======== Records to process

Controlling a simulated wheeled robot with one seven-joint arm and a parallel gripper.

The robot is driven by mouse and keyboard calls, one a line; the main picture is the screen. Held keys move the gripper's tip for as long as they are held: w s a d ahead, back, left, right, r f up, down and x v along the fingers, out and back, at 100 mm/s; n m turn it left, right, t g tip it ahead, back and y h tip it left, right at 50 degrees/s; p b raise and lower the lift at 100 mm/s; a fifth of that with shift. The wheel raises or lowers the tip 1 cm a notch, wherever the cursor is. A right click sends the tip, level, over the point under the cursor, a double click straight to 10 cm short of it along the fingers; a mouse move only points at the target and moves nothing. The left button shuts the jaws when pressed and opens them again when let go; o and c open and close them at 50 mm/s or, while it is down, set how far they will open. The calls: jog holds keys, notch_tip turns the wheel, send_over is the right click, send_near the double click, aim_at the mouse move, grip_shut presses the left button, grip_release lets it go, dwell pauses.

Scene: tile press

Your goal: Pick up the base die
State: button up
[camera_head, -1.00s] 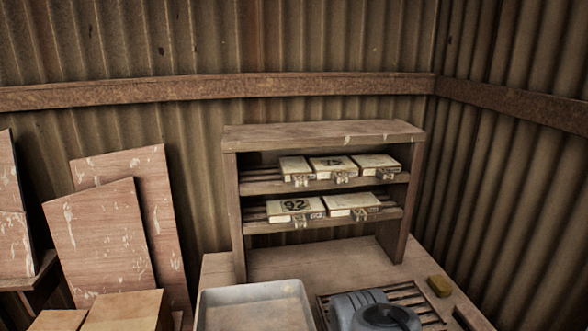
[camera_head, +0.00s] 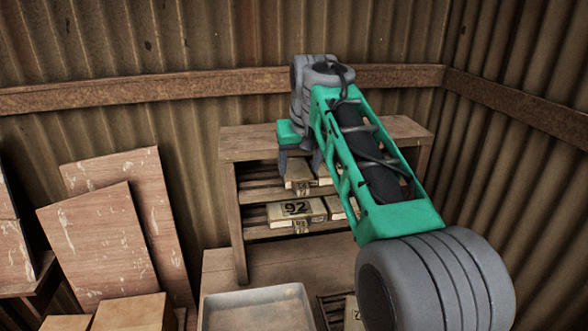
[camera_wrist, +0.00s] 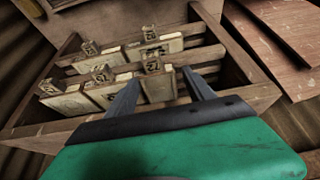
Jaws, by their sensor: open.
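Several cream block-like dies with metal tags lie on a two-level wooden rack (camera_head: 238,225). Which is the base die I cannot tell. My gripper (camera_wrist: 160,76) is open. Its fingers point at the upper shelf, one on each side of its leftmost die (camera_head: 298,172), which also shows in the wrist view (camera_wrist: 158,90). Whether they touch it I cannot tell. Its front tag (camera_wrist: 152,63) shows between the fingers. A die marked 92 (camera_head: 297,209) lies on the lower shelf. My arm hides the right part of the rack in the head view.
The rack's top board (camera_head: 250,142) overhangs the upper shelf. Two other dies (camera_wrist: 110,93) (camera_wrist: 65,100) lie beside the one between my fingers. A grey metal tray (camera_head: 255,305) stands in front. A pale block (camera_head: 353,312) lies partly hidden by my arm. Wooden panels (camera_head: 90,235) lean at left.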

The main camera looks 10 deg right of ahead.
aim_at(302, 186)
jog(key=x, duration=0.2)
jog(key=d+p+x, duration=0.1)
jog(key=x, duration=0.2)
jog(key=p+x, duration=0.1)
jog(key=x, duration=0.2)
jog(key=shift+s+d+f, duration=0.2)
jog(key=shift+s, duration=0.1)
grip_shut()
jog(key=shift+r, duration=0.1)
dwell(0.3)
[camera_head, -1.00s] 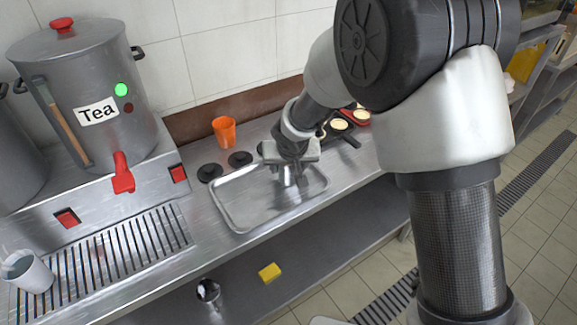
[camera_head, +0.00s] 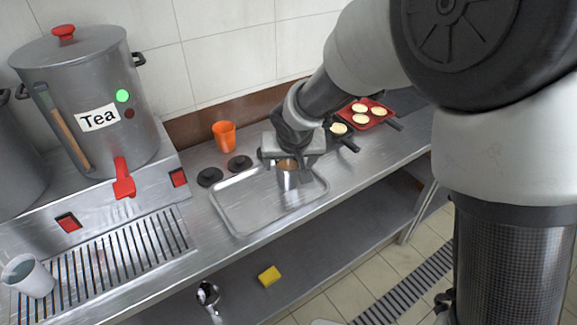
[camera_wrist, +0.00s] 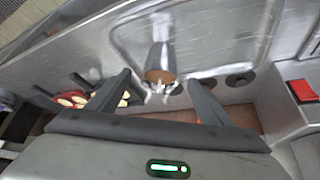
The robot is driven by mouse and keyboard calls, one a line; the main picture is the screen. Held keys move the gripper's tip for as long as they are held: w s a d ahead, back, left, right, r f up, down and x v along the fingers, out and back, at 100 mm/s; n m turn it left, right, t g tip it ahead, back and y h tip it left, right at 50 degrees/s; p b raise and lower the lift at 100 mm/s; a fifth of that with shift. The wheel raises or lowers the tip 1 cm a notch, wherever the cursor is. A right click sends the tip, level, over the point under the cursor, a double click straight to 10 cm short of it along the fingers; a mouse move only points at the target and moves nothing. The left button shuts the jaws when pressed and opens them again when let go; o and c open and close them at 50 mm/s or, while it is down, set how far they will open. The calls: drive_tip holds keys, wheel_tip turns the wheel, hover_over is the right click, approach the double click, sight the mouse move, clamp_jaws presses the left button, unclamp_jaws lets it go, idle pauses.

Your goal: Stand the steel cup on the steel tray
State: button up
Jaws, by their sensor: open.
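The steel cup (camera_head: 289,181) stands upright on the right part of the steel tray (camera_head: 240,219), with brown contents at its mouth. In the wrist view the cup (camera_wrist: 160,52) shows beyond the fingertips, over the tray (camera_wrist: 122,42). My gripper (camera_head: 287,161) is open and empty, close behind and above the cup's rim. The wrist view shows its fingers (camera_wrist: 160,80) spread on either side, with the cup's mouth between their lines and apart from them. The gripper covers the tray's far right corner in the head view.
Pans with pale rounds (camera_head: 361,119) lie to the right. The tea urn (camera_head: 90,105) and a white cup (camera_head: 28,277) are left. A yellow block (camera_head: 269,276) lies on the shelf below.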

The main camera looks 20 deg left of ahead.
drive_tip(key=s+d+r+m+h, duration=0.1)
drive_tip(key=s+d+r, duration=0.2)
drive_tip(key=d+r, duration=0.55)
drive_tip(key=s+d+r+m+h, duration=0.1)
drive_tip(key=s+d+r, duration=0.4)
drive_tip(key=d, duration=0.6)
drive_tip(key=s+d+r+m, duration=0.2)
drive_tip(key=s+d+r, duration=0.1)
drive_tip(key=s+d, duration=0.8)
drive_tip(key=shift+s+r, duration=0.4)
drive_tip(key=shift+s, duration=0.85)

================

## [Job]
Without the pictures, extract every entry verbatim.

## [Result of the task]
Controlling a simulated wheeled robot with one seven-joint arm and a parallel gripper.

The robot is driven by mouse and keyboard calls, one a line; the main picture is the screen. Held keys move the gripper's tip for as long as they are held: w s a d ahead, back, left, right, r f up, down and x v along the fingers, out and back, at 100 mm/s; n m turn it left, right, t g tip it ahead, back and y h tip it left, right at 50 degrees/s; p b raise and lower the lift at 100 mm/s; a fifth of that with shift. The wheel raises or lowers the tip 1 cm a notch, wherever the cursor is. A right click sends the tip, level, over the point under the cursor, a double click straight to 10 cm short of it along the fingers; a mouse move only points at the target and moves nothing. The left button shuts the jaws when pressed and opens them again when let go; o and c open and close them at 50 mm/s or, while it is down, set how far they will open. The calls: jog holds keys, notch_tip turns the wheel, send_over is the right click, send_near the double click, aim_at the mouse move, grip_shut presses the left button, grip_release lets it go, dwell pauses.

Scene: tile press

Your goal: Pick up the base die
State: button up
[camera_head, -1.00s] 
[camera_head, +0.00s] 
[camera_wrist, +0.00s] 
Jaws, by their sensor: open.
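Several cream block-like dies with metal tags lie on a two-level wooden rack (camera_head: 238,225). Which is the base die I cannot tell. My gripper (camera_wrist: 160,76) is open. Its fingers point at the upper shelf, one on each side of its leftmost die (camera_head: 298,172), which also shows in the wrist view (camera_wrist: 158,90). Whether they touch it I cannot tell. Its front tag (camera_wrist: 152,63) shows between the fingers. A die marked 92 (camera_head: 297,209) lies on the lower shelf. My arm hides the right part of the rack in the head view.
The rack's top board (camera_head: 250,142) overhangs the upper shelf. Two other dies (camera_wrist: 110,93) (camera_wrist: 65,100) lie beside the one between my fingers. A grey metal tray (camera_head: 255,305) stands in front. A pale block (camera_head: 353,312) lies partly hidden by my arm. Wooden panels (camera_head: 90,235) lean at left.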

The main camera looks 10 deg right of ahead.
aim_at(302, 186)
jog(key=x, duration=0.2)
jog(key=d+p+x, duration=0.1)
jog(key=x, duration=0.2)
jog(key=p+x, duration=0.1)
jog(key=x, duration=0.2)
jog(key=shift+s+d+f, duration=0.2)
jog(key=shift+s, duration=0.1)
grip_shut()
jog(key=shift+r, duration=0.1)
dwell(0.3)
[camera_head, -1.00s] 
[camera_head, +0.00s] 
[camera_wrist, +0.00s] 
The robot is driven by mouse and keyboard calls, one a line; the main picture is the screen. Held keys move the gripper's tip for as long as they are held: w s a d ahead, back, left, right, r f up, down and x v along the fingers, out and back, at 100 mm/s; n m turn it left, right, t g tip it ahead, back and y h tip it left, right at 50 degrees/s; p b raise and lower the lift at 100 mm/s; a fifth of that with shift. The wheel raises or lowers the tip 1 cm a notch, wherever the cursor is. A right click sends the tip, level, over the point under the cursor, a double click straight to 10 cm short of it along the fingers; a mouse move only points at the target and moves nothing. The left button shuts the jaws when pressed and opens them again when let go; o and c open and close them at 50 mm/s or, while it is down, set how far they will open. The calls: drive_tip holds keys, wheel_tip turns the wheel, hover_over is the right click, approach the double click, sight the mouse move, clamp_jaws presses the left button, unclamp_jaws lets it go, idle pauses.

Your goal: Stand the steel cup on the steel tray
State: button up
Jaws, by their sensor: open.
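The steel cup (camera_head: 289,181) stands upright on the right part of the steel tray (camera_head: 240,219), with brown contents at its mouth. In the wrist view the cup (camera_wrist: 160,52) shows beyond the fingertips, over the tray (camera_wrist: 122,42). My gripper (camera_head: 287,161) is open and empty, close behind and above the cup's rim. The wrist view shows its fingers (camera_wrist: 160,80) spread on either side, with the cup's mouth between their lines and apart from them. The gripper covers the tray's far right corner in the head view.
Pans with pale rounds (camera_head: 361,119) lie to the right. The tea urn (camera_head: 90,105) and a white cup (camera_head: 28,277) are left. A yellow block (camera_head: 269,276) lies on the shelf below.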

The main camera looks 20 deg left of ahead.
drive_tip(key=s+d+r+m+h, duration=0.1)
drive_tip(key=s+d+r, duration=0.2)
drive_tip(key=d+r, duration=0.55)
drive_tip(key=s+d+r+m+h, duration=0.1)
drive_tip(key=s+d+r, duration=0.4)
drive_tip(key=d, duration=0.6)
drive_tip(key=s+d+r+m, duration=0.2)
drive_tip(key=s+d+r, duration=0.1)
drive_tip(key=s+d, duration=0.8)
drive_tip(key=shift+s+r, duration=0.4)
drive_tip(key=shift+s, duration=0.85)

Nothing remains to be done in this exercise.